BEGIN DATA BLOCK

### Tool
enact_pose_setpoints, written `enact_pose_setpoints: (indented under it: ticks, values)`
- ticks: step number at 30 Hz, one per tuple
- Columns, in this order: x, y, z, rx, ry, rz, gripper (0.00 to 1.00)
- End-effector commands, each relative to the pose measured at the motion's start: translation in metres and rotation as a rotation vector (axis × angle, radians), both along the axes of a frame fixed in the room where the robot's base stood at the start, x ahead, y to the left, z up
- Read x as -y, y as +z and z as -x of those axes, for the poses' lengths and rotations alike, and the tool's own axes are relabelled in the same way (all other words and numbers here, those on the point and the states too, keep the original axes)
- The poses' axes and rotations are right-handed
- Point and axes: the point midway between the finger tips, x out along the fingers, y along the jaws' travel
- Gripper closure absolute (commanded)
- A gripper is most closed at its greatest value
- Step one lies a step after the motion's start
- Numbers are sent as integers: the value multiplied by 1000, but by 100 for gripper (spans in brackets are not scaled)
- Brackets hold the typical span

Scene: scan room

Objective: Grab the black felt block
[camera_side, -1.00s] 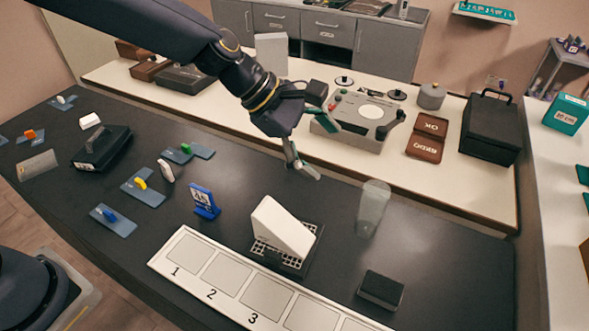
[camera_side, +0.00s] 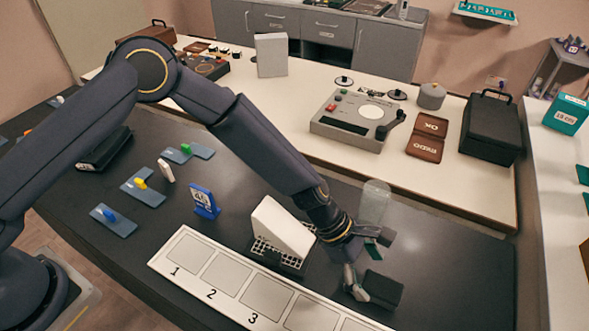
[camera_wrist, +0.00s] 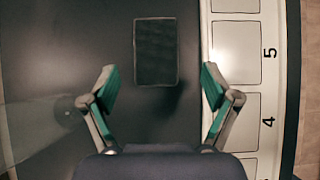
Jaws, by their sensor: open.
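The black felt block (camera_side: 385,287) lies flat on the dark table at the right, beside the numbered white strip. In the wrist view the block (camera_wrist: 156,52) is a dark rectangle ahead of my gripper, centred between the finger lines. My gripper (camera_side: 368,262) is low over the table right at the block, with one finger overlapping it in the side view. In the wrist view both green-padded fingers (camera_wrist: 159,90) are spread wide with nothing between them. Whether a finger touches the block cannot be told.
The clear cylinder (camera_side: 374,203) stands just behind my gripper; a blurred clear shape is at the wrist view's left. The white wedge on its black grid base (camera_side: 282,228) is left of my gripper. The numbered strip (camera_side: 225,291) runs along the front edge.

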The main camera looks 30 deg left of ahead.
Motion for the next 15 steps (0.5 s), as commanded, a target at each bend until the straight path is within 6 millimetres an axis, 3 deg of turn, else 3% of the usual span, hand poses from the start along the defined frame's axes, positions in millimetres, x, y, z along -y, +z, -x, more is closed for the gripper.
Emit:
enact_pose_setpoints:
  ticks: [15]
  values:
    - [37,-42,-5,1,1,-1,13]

END DATA BLOCK

WORK TO DO — From the line with "- Read x as" through the line with "- Step one lies", repeat every line exactly, both ends included, and nothing outside that range.

ANSWER TO THIS EXERCISE —
- Read x as -y, y as +z and z as -x of those axes, for the poses' lengths and rotations alike, and the tool's own axes are relabelled in the same way (all other words and numbers here, those on the point and the states too, keep the original axes)
- The poses' axes and rotations are right-handed
- Point and axes: the point midway between the finger tips, x out along the fingers, y along the jaws' travel
- Gripper closure absolute (commanded)
- A gripper is most closed at its greatest value
- Step one lies a step after the motion's start

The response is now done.